DATA EXTRACT:
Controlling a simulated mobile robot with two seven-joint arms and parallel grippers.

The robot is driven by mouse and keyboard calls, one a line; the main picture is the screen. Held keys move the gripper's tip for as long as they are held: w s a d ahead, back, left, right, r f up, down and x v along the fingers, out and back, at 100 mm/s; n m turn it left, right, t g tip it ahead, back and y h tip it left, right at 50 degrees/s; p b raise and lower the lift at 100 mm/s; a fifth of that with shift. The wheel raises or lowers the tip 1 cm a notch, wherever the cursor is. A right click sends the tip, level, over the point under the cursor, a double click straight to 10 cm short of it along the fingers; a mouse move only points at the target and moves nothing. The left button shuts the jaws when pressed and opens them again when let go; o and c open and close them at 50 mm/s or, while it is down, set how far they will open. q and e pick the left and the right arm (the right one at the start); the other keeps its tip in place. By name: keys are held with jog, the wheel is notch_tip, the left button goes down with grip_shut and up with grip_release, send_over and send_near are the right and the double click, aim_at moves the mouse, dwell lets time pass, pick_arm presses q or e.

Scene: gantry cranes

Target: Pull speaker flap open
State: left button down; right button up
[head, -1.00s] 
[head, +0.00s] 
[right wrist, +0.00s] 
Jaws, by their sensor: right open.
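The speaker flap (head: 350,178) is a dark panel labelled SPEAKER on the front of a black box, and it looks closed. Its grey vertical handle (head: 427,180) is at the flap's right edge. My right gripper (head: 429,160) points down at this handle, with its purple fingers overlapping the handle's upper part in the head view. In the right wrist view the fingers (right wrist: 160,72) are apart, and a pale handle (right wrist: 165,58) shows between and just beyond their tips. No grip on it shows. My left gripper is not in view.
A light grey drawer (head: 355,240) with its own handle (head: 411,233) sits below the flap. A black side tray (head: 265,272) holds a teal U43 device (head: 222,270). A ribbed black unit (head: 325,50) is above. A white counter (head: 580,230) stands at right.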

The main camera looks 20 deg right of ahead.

REQUIREMENT: Your task is to return the full listing exactly as it was given.

SOLVED PROBLEM:
Controlling a simulated mobile robot with two seven-joint arms and parallel grippers.

The robot is driven by mouse and keyboard calls, one a line; the main picture is the screen. Held keys move the gripper's tip for as long as they are held: w s a d ahead, back, left, right, r f up, down and x v along the fingers, out and back, at 100 mm/s; n m turn it left, right, t g tip it ahead, back and y h tip it left, right at 50 degrees/s; p b raise and lower the lift at 100 mm/s; a fifth of that with shift. The wheel raises or lowers the tip 1 cm a notch, wherever the cursor is. A right click sends the tip, level, over the point under the cursor, a double click straight to 10 cm short of it along the fingers; a mouse move only points at the target and moves nothing. The left button shuts the jaws when pressed and opens them again when let go; o and c open and close them at 50 mm/s or, while it is down, set how far they will open. q and e pick the left and the right arm (the right one at the start); the other keeps its tip in place. By name: keys are held with jog, the wheel is notch_tip, the left button goes down with grip_shut and up with grip_release, send_over and send_near are the right and the double click, aim_at moves the mouse, dwell lets time pass, pick_arm presses q or e.

Scene: gantry cranes

Target: Pull speaker flap open
State: left button down; right button up
[head, -1.00s] 
[head, +0.00s] 
[right wrist, +0.00s] 
Jaws, by their sensor: right open.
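The speaker flap (head: 350,178) is a dark panel labelled SPEAKER on the front of a black box, and it looks closed. Its grey vertical handle (head: 427,180) is at the flap's right edge. My right gripper (head: 429,160) points down at this handle, with its purple fingers overlapping the handle's upper part in the head view. In the right wrist view the fingers (right wrist: 160,72) are apart, and a pale handle (right wrist: 165,58) shows between and just beyond their tips. No grip on it shows. My left gripper is not in view.
A light grey drawer (head: 355,240) with its own handle (head: 411,233) sits below the flap. A black side tray (head: 265,272) holds a teal U43 device (head: 222,270). A ribbed black unit (head: 325,50) is above. A white counter (head: 580,230) stands at right.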

The main camera looks 20 deg right of ahead.

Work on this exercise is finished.